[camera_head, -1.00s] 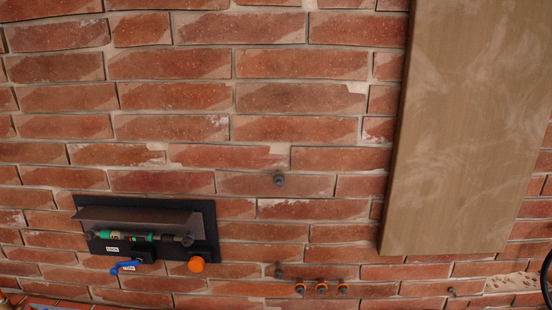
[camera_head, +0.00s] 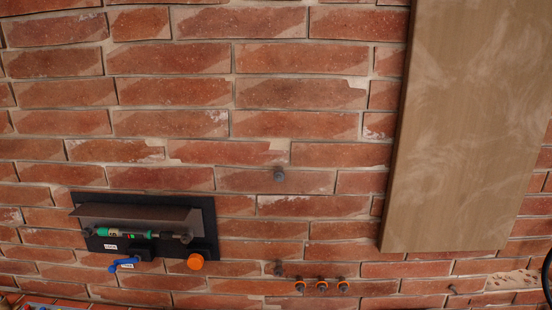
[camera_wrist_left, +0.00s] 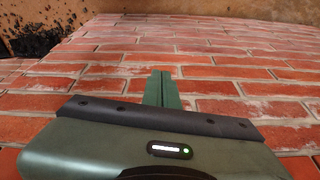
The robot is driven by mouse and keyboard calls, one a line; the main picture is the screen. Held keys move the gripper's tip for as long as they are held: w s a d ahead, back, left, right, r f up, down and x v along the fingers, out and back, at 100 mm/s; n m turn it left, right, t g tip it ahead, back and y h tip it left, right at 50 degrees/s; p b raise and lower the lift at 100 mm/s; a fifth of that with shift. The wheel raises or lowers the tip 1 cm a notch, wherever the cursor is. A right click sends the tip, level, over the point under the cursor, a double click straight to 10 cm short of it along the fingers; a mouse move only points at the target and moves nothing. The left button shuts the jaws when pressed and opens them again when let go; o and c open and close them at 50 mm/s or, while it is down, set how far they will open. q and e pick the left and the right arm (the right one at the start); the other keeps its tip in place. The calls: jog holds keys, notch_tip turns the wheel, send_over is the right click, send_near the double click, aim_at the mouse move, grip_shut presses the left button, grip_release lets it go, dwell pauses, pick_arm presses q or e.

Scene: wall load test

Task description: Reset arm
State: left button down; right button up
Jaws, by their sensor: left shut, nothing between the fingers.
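My left gripper (camera_wrist_left: 162,90) shows in the left wrist view. Its green fingers are shut together with nothing between them. They point toward a red brick wall (camera_wrist_left: 240,75); I cannot tell how far the tips are from it. In the head view neither gripper shows, only the brick wall (camera_head: 290,125) and the things fixed on it.
A dark panel (camera_head: 206,220) on the wall at the lower left holds a green and black tool (camera_head: 135,235), an orange knob (camera_head: 195,262) and a blue item (camera_head: 124,263). A wooden board (camera_head: 460,130) covers the right side.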

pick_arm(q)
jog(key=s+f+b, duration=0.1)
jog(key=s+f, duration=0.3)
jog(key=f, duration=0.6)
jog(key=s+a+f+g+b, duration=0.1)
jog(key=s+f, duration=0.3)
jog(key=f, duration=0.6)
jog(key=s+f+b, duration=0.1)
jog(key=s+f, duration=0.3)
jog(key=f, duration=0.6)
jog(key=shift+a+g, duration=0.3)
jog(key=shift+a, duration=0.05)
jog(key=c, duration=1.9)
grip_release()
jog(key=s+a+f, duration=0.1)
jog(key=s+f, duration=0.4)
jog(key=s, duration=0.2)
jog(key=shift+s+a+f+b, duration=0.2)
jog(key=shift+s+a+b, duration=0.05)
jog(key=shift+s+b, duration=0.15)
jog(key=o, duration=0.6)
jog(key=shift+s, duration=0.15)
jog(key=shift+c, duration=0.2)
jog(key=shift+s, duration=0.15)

(Problem requirements): Restate the data word for word from its first line through the line with "[camera_wrist_left, +0.00s]", leaving out any picture along the way.

(Exercise response):
[camera_head, -1.00s] 
[camera_head, +0.00s] 
[camera_wrist_left, +0.00s] 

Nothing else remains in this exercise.